The Tunneling Potential Formalism was introduced to calculate the tunneling actions that control vacuum decay as an alternative to the standard Euclidean Formalism. The new approach sets the problem as a simple variational problem in field space with decay described by a tunneling potential function $V_t$ that extremizes a simple action functional $S[V_t]$ and has a number of appealing properties that have been presented elsewhere.
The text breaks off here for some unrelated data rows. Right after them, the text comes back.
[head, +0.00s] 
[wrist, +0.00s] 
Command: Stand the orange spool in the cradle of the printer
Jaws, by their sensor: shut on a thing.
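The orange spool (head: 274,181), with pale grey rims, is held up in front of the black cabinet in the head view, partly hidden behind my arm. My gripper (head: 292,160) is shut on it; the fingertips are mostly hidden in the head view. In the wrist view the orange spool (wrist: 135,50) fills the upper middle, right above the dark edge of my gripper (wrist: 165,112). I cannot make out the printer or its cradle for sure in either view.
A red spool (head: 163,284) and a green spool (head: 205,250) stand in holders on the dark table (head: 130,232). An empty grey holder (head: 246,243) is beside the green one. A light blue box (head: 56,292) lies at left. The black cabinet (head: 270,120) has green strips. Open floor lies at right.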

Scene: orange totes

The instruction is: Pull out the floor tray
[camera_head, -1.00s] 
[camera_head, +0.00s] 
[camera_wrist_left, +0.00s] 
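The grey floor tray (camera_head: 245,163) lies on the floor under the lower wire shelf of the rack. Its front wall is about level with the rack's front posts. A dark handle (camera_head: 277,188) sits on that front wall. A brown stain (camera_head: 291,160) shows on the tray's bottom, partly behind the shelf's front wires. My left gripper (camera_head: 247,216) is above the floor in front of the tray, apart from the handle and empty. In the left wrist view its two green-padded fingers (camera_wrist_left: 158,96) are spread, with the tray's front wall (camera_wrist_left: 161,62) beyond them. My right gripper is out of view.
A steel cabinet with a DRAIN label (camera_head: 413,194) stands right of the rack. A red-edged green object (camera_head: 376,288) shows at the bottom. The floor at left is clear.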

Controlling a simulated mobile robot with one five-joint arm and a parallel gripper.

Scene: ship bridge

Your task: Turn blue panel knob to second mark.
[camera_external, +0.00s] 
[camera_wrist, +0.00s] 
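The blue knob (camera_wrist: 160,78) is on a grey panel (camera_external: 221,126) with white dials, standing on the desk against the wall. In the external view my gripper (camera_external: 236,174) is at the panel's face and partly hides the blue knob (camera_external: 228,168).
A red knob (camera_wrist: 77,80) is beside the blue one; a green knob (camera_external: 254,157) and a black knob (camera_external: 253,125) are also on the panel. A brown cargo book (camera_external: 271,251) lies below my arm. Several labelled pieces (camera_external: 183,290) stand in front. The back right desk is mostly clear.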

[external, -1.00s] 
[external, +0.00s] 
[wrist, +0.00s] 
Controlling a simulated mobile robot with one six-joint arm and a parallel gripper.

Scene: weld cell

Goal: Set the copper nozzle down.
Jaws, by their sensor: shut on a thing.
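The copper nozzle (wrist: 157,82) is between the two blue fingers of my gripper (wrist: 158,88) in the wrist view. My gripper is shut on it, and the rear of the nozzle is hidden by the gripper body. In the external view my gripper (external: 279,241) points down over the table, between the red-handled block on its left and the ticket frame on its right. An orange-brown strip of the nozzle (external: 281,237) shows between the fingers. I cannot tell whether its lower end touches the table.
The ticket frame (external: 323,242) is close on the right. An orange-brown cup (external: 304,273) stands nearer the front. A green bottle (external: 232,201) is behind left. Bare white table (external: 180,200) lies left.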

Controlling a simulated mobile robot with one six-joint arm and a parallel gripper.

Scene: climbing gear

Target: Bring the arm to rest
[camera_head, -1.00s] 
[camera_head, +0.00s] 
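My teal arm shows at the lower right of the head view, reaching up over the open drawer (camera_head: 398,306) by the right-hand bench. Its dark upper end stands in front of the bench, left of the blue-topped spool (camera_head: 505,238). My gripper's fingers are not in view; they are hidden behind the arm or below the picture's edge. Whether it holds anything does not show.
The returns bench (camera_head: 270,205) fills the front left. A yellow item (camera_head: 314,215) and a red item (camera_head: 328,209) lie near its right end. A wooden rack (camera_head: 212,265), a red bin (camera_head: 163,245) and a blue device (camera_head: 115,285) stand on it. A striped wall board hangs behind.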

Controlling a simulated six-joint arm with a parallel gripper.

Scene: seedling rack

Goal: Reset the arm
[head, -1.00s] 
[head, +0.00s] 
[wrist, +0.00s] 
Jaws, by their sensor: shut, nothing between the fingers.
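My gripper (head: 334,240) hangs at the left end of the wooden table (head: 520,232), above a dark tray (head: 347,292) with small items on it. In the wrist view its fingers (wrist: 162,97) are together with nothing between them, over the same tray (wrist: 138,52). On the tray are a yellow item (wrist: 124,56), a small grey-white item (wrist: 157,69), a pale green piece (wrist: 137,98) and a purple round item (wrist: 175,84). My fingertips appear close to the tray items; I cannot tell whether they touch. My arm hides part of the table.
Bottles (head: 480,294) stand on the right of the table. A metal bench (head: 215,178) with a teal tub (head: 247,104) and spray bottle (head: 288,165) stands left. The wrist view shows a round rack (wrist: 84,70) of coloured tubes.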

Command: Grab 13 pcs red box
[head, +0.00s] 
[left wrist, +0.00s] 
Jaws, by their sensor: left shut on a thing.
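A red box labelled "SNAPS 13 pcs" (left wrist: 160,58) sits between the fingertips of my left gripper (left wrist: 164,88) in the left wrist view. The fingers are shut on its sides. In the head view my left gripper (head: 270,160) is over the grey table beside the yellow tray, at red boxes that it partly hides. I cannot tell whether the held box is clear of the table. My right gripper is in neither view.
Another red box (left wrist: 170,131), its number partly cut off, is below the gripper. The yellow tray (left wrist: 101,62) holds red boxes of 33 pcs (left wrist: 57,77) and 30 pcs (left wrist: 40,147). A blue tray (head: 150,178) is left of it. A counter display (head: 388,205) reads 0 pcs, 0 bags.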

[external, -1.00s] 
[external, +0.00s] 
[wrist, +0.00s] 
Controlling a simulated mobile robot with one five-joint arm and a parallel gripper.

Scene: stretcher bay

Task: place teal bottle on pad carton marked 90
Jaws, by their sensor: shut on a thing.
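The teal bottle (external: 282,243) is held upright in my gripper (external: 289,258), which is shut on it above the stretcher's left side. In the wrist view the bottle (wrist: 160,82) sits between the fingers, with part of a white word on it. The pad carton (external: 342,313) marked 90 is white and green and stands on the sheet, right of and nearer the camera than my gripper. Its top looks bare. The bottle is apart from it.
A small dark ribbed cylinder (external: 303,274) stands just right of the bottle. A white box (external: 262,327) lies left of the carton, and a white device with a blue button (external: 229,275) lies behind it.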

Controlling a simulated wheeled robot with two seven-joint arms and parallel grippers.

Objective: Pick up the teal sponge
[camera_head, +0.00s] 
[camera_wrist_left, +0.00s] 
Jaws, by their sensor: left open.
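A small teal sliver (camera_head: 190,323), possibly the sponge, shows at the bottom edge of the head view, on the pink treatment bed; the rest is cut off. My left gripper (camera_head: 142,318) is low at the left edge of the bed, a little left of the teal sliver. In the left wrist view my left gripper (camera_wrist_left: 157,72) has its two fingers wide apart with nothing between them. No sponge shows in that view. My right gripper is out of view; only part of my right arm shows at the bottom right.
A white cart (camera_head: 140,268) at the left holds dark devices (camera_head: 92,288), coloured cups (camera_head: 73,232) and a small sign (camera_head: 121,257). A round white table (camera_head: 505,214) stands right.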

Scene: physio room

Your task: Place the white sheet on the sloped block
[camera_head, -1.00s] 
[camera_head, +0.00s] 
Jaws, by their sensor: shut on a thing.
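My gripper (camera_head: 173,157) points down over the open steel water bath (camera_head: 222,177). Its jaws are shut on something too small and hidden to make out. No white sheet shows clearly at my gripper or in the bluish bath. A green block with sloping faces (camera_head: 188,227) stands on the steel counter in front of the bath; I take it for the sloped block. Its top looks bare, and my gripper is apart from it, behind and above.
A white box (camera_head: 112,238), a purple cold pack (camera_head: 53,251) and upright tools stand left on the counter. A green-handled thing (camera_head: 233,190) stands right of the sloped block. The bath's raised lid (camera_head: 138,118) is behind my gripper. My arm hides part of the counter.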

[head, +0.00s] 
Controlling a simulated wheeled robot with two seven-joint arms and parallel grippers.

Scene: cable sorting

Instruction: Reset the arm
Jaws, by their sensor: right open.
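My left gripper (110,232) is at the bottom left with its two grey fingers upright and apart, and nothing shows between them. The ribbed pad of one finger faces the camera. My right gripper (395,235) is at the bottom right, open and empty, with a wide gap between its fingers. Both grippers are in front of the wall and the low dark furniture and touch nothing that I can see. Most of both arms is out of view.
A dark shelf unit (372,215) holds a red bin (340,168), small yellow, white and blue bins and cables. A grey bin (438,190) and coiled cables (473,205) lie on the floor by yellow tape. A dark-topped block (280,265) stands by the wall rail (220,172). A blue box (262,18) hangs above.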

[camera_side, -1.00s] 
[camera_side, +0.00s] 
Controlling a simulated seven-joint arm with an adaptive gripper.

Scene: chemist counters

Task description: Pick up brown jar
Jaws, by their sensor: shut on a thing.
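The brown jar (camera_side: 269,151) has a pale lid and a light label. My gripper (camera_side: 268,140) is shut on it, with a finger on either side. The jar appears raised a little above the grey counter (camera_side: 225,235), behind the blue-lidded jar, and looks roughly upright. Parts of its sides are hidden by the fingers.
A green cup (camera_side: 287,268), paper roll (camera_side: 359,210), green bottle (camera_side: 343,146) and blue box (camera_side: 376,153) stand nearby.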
In this note I discuss several instances in which this $V_t$ approach seems to give more than one would have expected a priori, as the following: the $V_t$ describing the decay is a minimum of the new action $S[V_t]$ rather than a saddle point; the decay of
AdS, dS or Minkowski vacua are governed by a unique universal $S[V_t]$
which also gives the Hawking-Moss instanton in the appropriate limit;
physically relevant solutions beyond the Coleman-De Luccia (CdL) bounce, like pseudo-bounces or bubbles of nothing (BoNs), show up in a straightforward way as generalizations of the CdL bounce, with the correct boundary conditions; in cases for which the Euclidean action calculation requires the inclusion of particular boundary terms (like for BoNs or for the decay of AdS maxima above the Breitenlohner-Freedman bound) $S[V_t]$ gives the correct result without the need of including any boundary term.